Reputation: 69
I am trying to get the position of word from a sentence by creating a new column(word name) and writing the position number corresponding to the sentence in new column created.
I can get the position of the words using 'regexpr' but i don`t know how to bring it in required format.
Example:
text <- c("Sam can often be found practicing his guitar in his bedroom.","When it's raining Sam will often stay home all day",
"Sam broke his guitar")
words <- c("Sam","guitar","raining")
Expected output format:
**text** **Sam** **guitar** **raining**
Sam can often be found practicing his guitar in his bedroom. 1 39 -1
When it's raining Sam will often stay home all day 19 -1 11
Sam broke his guitar 1 15 -1
I understand, if words are not found in a sentence, 'regexpr' will give as -1. Can anyone please help me to get the output in above desired format?
Thank You!!
Upvotes: 1
Views: 233
Reputation: 164
Hi i would try something like this: Hi i edited the code so that the output is the way you need it.
text <- ("Sam can often be found practicing his guitar in his bedroom. When it's raining Sam will often stay home all day. Sam broke his guitar")
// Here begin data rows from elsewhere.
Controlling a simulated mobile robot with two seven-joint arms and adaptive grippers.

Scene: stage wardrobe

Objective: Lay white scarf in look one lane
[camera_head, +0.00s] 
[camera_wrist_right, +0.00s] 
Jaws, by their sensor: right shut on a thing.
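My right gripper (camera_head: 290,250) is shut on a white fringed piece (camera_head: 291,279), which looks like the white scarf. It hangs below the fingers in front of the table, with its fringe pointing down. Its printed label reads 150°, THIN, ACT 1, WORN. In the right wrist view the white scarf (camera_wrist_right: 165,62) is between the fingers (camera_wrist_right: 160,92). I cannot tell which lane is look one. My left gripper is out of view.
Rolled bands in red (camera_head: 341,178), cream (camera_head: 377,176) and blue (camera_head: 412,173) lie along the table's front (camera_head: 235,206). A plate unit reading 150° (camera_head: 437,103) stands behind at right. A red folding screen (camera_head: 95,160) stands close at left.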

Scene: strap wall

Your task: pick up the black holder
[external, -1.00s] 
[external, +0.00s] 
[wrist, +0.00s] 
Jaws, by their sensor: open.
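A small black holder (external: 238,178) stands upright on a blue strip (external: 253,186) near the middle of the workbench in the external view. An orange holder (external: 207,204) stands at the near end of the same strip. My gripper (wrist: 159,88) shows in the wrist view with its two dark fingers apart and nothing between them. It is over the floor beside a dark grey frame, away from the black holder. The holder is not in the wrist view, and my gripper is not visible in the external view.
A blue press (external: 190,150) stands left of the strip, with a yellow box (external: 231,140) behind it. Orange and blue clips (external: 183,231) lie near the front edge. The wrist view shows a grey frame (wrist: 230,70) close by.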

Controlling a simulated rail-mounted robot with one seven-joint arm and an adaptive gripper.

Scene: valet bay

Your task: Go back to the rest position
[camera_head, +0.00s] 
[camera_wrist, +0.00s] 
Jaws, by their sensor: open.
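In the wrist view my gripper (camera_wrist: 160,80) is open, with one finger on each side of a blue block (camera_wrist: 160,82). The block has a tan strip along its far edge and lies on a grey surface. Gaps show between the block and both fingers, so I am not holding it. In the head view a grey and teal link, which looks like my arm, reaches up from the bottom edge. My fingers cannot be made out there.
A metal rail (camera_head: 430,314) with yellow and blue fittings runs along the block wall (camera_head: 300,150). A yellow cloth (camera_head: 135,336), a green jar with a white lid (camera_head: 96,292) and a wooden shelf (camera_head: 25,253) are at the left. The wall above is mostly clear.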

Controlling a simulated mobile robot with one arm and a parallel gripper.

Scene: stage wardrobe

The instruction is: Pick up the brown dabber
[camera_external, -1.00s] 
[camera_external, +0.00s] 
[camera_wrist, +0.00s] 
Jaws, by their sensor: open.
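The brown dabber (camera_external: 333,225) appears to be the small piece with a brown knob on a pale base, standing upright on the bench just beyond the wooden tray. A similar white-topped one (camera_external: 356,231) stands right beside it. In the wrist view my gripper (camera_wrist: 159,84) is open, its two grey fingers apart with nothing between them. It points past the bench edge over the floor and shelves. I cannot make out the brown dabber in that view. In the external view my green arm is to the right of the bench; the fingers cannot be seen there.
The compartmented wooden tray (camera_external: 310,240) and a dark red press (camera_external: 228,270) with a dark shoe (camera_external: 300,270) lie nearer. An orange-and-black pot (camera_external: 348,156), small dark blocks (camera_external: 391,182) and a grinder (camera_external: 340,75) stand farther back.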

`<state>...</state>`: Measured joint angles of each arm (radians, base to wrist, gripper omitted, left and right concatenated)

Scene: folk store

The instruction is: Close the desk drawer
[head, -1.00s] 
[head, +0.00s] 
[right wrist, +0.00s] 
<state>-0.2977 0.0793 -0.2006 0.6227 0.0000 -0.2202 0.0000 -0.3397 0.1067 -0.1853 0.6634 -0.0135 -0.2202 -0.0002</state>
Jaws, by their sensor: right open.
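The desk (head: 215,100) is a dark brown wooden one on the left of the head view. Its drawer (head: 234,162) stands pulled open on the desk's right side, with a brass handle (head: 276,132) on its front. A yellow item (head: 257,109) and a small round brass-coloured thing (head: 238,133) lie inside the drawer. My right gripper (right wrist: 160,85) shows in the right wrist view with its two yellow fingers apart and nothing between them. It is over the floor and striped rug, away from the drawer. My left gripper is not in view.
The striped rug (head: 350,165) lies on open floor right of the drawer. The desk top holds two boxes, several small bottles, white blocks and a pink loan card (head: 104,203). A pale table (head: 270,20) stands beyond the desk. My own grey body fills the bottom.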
words <- c("Sam","guitar","raining")
sentences <- strsplit(text,'\\. ')[[1]]
my_output <- data.frame(matrix(ncol=length(words),nrow=length(sentences)))
colnames(my_output) <- words
rownames(my_output) <- sentences
my_output
for(j in 1:nrow(my_output)){
for(i in 1:length(sentences)){
appears <-which(strsplit(sentences[i], split=" ")[[1]] == words[j])
if(length(appears)>0){
my_output[i,j] <- appears
}else{
my_output[i,j] <- 'NA'
}
}
}
my_output
The ouput now looks like this:
Sam guitar raining
Sam can often be found practicing his guitar in his bedroom 1 8 NA
When it's raining Sam will often stay home all day 4 NA 3
Sam broke his guitar 1 4 NA
I hope thats what you wanted :-)
Upvotes: 2
Reputation: 3379
This might be a bit messy, but will also handle if the same word repeats more than once.
text <- c("Sam can often be found practicing his guitar in his bedroom.",
"When it's raining Sam will often stay home all day",
"Sam broke his guitar",
"Sam raining guitar Sam raining guitar")
words <- c("Sam","guitar","raining")
df <- data.frame(text, stringsAsFactors = FALSE)
for(i in 1:length(words))
{
word.locations <- gsub(")","",gsub("c(","",unlist(paste(gregexpr(pattern = words[i], df$text))), fixed = TRUE), fixed = TRUE)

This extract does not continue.